If the alternative policy had been for example, freedom of movement to all EU citizens EXCEPT to people who were convicted killers and/or are proven to be not good citizens who would not be allowed freedom of movement in Scotland or Britain even though they are from another EU country, Plytnykas would have been barred from Scotland and he could not have murdered anyone here.
In order to implement this alternative crime-prevention policy, Scottish and British border and internal police would need to access EU countries' criminal record databases in order to determine who was and who was not, a convicted killer.
So we have freedom of movement within the EU... The problem is far too lenient sentencing. He was convicted of killing someone in a fight over money in 2001 and he's out now, why isn't he doing 25 years + in prison?

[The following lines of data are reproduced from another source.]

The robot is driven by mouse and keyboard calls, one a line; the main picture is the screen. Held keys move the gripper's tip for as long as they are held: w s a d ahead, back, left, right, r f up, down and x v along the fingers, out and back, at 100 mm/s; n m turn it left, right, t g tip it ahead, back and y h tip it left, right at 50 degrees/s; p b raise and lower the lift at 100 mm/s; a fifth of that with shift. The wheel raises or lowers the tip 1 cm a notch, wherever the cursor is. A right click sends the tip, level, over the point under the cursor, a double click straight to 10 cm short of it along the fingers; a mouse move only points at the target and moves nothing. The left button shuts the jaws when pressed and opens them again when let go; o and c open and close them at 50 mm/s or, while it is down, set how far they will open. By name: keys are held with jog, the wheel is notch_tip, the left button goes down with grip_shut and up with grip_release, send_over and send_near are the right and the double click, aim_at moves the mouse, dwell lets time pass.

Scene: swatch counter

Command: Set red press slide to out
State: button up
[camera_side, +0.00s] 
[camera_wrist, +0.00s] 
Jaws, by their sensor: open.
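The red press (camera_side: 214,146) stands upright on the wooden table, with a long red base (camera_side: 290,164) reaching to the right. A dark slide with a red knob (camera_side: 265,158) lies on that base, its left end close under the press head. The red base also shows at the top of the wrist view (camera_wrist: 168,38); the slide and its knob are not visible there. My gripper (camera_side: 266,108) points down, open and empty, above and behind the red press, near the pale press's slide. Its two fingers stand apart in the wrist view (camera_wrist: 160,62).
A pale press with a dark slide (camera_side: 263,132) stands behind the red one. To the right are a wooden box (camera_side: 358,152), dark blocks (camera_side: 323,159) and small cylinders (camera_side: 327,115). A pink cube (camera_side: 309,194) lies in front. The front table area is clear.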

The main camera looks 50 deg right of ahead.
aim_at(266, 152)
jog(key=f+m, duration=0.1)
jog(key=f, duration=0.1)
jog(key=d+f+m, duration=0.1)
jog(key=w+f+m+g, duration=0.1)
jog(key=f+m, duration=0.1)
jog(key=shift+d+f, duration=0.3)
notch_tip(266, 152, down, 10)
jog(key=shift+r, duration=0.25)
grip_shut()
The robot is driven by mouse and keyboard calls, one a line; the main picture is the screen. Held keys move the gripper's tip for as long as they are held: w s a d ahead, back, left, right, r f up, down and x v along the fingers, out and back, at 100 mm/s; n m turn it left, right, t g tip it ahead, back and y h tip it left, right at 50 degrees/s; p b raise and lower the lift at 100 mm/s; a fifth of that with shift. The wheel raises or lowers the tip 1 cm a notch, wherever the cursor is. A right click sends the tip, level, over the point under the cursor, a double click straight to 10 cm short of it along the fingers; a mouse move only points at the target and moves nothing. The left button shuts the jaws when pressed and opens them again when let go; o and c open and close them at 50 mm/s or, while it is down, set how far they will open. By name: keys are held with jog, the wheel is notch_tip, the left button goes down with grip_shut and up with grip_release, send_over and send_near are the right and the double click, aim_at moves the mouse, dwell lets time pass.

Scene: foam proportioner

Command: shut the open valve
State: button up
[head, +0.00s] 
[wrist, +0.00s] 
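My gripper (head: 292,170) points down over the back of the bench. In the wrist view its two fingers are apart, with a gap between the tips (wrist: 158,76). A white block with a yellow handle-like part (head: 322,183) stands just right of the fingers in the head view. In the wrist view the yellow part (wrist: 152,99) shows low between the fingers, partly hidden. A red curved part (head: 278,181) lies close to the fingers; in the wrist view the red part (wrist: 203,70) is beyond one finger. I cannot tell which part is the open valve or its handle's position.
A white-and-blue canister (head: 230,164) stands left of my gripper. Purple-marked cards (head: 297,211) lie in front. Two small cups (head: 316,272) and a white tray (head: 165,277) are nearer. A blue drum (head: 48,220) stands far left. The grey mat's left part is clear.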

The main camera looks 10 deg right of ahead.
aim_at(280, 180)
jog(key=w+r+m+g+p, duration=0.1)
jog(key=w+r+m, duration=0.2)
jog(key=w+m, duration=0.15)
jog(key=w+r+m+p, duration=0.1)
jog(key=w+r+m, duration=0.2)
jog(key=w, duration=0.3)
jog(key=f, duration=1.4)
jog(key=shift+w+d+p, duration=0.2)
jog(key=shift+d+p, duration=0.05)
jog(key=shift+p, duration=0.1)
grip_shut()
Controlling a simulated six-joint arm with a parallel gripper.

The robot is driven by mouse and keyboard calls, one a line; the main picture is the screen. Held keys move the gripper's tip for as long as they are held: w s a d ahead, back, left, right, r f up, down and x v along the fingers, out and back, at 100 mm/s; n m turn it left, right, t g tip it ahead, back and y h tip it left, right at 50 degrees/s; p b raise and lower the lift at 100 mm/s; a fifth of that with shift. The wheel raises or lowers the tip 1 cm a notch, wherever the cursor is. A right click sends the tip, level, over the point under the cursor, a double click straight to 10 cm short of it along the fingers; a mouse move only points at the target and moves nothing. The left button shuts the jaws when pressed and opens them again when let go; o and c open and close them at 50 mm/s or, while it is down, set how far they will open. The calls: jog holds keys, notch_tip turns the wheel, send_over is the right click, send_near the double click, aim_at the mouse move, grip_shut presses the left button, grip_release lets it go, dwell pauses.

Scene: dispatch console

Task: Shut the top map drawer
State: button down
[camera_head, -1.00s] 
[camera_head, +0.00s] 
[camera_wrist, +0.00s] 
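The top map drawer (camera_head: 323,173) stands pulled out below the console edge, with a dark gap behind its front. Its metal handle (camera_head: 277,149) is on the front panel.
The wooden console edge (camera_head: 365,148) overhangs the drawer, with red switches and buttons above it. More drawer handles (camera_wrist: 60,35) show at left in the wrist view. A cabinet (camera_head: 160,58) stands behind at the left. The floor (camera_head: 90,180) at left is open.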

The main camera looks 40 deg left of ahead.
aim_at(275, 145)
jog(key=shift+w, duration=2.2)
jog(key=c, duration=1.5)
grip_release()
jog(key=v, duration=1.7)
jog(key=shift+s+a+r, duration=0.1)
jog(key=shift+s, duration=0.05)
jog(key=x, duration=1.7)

I'd agree with rough guidelines for EU wide sentencing for serious crimes. Though I don't really have any greater problem with having a convicted German murderer living here than our very own homegrown good old British murderers. If they kill me, their nationality isn't of much interest! If not then it's not really a problem.
Well there we disagree. I do not consider that it is up to other countries to defend the people of this country. That is the job of the head of state here.
Therefore whatever sentence Germany gives its Lithunian killers, I still say policy should be to ban them from Scotland (and from Britain too).
It is grotesquely irresponsible to trust that when Germany or France or whoever in the EU says "the killer X can be released from prison now" - we should simply take that on trust and allow them in.
So what SHOULD the Queen do? I am a republican so I say the Queen and her royal family should step down, go into exile and allow us on this island to set up republics and elect heads of state to suit the nations of this island.
So I take no responsibility for the failures of the UK to defend us from foreign killers in our own homes.
It is my responsibility to point out those failures of the state and the head of state to protect us and why we therefore should end the UK.